* _WHAT IS ASKED_:
Locate the line bearing "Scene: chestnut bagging" in the material below, then reproduce it and each following line up to and including the line bearing "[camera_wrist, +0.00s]".

** BEGIN AVAILABLE RECORDS **

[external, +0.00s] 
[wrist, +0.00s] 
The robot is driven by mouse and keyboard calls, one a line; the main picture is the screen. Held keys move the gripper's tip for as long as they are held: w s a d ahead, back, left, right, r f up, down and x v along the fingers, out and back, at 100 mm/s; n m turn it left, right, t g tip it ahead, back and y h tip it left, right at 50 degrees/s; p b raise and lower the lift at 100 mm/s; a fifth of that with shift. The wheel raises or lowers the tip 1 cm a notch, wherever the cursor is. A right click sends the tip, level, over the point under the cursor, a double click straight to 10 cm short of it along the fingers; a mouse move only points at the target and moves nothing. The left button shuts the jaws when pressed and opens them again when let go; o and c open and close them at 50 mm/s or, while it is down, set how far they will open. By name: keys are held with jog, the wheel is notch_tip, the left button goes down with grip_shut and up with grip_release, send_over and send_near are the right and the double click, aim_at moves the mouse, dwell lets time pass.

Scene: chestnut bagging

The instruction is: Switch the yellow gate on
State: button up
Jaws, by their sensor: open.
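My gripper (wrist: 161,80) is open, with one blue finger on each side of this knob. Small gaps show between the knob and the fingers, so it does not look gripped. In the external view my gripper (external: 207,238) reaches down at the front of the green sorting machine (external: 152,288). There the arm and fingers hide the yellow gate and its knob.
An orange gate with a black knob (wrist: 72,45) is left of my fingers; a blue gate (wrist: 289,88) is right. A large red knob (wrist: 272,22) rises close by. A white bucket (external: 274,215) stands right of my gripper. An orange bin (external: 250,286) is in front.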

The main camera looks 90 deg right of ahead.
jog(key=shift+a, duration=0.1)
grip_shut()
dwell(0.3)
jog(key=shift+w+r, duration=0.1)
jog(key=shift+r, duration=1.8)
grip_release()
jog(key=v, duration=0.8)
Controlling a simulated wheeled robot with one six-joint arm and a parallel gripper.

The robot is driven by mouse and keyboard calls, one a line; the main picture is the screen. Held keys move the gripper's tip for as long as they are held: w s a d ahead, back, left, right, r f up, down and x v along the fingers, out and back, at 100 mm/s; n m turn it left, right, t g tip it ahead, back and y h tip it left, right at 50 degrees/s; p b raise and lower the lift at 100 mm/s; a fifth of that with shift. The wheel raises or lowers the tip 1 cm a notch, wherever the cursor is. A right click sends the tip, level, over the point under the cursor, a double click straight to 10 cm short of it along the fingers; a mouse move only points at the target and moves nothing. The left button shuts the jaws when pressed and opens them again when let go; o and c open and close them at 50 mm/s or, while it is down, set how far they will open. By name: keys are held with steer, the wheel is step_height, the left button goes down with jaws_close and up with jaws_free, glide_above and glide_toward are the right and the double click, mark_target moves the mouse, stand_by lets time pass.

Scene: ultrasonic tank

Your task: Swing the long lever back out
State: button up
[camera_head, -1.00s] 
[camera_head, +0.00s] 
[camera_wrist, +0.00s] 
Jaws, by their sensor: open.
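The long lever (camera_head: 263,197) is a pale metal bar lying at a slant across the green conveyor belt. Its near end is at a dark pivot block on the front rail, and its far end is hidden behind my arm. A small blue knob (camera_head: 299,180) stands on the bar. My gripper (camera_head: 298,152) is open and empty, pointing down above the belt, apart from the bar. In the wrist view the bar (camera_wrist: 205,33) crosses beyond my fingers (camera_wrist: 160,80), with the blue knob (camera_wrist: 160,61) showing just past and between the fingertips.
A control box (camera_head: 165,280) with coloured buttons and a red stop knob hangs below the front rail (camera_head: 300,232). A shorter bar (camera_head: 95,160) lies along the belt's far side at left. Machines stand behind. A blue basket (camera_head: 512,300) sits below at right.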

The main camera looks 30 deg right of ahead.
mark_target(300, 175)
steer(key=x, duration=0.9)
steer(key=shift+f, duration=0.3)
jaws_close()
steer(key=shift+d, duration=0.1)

** END AVAILABLE RECORDS **

* _RESULT_:
Scene: chestnut bagging

The instruction is: Switch the yellow gate on
State: button up
Jaws, by their sensor: open.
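My gripper (wrist: 161,80) is open, with one blue finger on each side of this knob. Small gaps show between the knob and the fingers, so it does not look gripped. In the external view my gripper (external: 207,238) reaches down at the front of the green sorting machine (external: 152,288). There the arm and fingers hide the yellow gate and its knob.
An orange gate with a black knob (wrist: 72,45) is left of my fingers; a blue gate (wrist: 289,88) is right. A large red knob (wrist: 272,22) rises close by. A white bucket (external: 274,215) stands right of my gripper. An orange bin (external: 250,286) is in front.

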The main camera looks 90 deg right of ahead.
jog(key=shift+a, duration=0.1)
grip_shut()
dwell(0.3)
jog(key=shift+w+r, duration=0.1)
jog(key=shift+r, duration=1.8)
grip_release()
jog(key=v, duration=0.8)
Controlling a simulated wheeled robot with one six-joint arm and a parallel gripper.

The robot is driven by mouse and keyboard calls, one a line; the main picture is the screen. Held keys move the gripper's tip for as long as they are held: w s a d ahead, back, left, right, r f up, down and x v along the fingers, out and back, at 100 mm/s; n m turn it left, right, t g tip it ahead, back and y h tip it left, right at 50 degrees/s; p b raise and lower the lift at 100 mm/s; a fifth of that with shift. The wheel raises or lowers the tip 1 cm a notch, wherever the cursor is. A right click sends the tip, level, over the point under the cursor, a double click straight to 10 cm short of it along the fingers; a mouse move only points at the target and moves nothing. The left button shuts the jaws when pressed and opens them again when let go; o and c open and close them at 50 mm/s or, while it is down, set how far they will open. By name: keys are held with steer, the wheel is step_height, the left button goes down with jaws_close and up with jaws_free, glide_above and glide_toward are the right and the double click, mark_target moves the mouse, stand_by lets time pass.

Scene: ultrasonic tank

Your task: Swing the long lever back out
State: button up
[camera_head, -1.00s] 
[camera_head, +0.00s] 
[camera_wrist, +0.00s] 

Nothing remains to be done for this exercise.